- **What you are asked to do**
Write out only the lines from the line containing "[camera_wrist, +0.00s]" to the end of the listing below, both included, exactly as they stand. Drop the pictures.

--- start ---

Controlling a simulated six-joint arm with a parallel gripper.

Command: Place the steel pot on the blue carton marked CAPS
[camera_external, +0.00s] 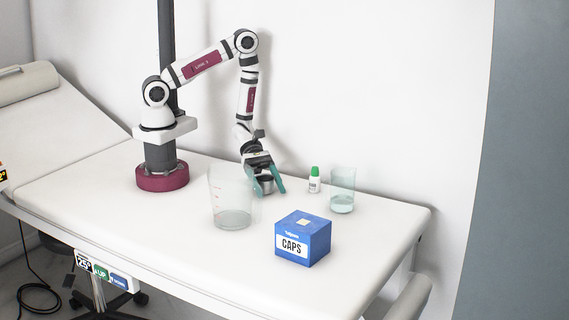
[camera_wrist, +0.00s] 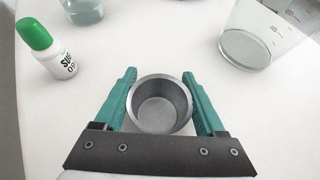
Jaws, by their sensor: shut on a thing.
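The steel pot (camera_wrist: 158,113) is a small, open grey cup, and it looks empty in the wrist view. My gripper (camera_wrist: 163,92) has its teal fingers on either side of the pot and is shut on it. In the external view my gripper (camera_external: 268,184) points down at the pot (camera_external: 266,186), which is at or close to the white bed surface; I cannot tell whether it touches. The blue carton marked CAPS (camera_external: 303,238) stands upright nearer the camera, to the right of my gripper and apart from it. Its top is clear except for a small pale patch.
A clear measuring beaker (camera_external: 231,205) stands left of the carton, near my gripper. A white bottle with a green cap (camera_external: 314,180) and a clear glass (camera_external: 342,190) stand to the right. The padded bed (camera_external: 370,262) has free room right of the carton.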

--- end ---

- **Problem solution**
[camera_wrist, +0.00s] 
Jaws, by their sensor: shut on a thing.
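The steel pot (camera_wrist: 158,113) is a small, open grey cup, and it looks empty in the wrist view. My gripper (camera_wrist: 163,92) has its teal fingers on either side of the pot and is shut on it. In the external view my gripper (camera_external: 268,184) points down at the pot (camera_external: 266,186), which is at or close to the white bed surface; I cannot tell whether it touches. The blue carton marked CAPS (camera_external: 303,238) stands upright nearer the camera, to the right of my gripper and apart from it. Its top is clear except for a small pale patch.
A clear measuring beaker (camera_external: 231,205) stands left of the carton, near my gripper. A white bottle with a green cap (camera_external: 314,180) and a clear glass (camera_external: 342,190) stand to the right. The padded bed (camera_external: 370,262) has free room right of the carton.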

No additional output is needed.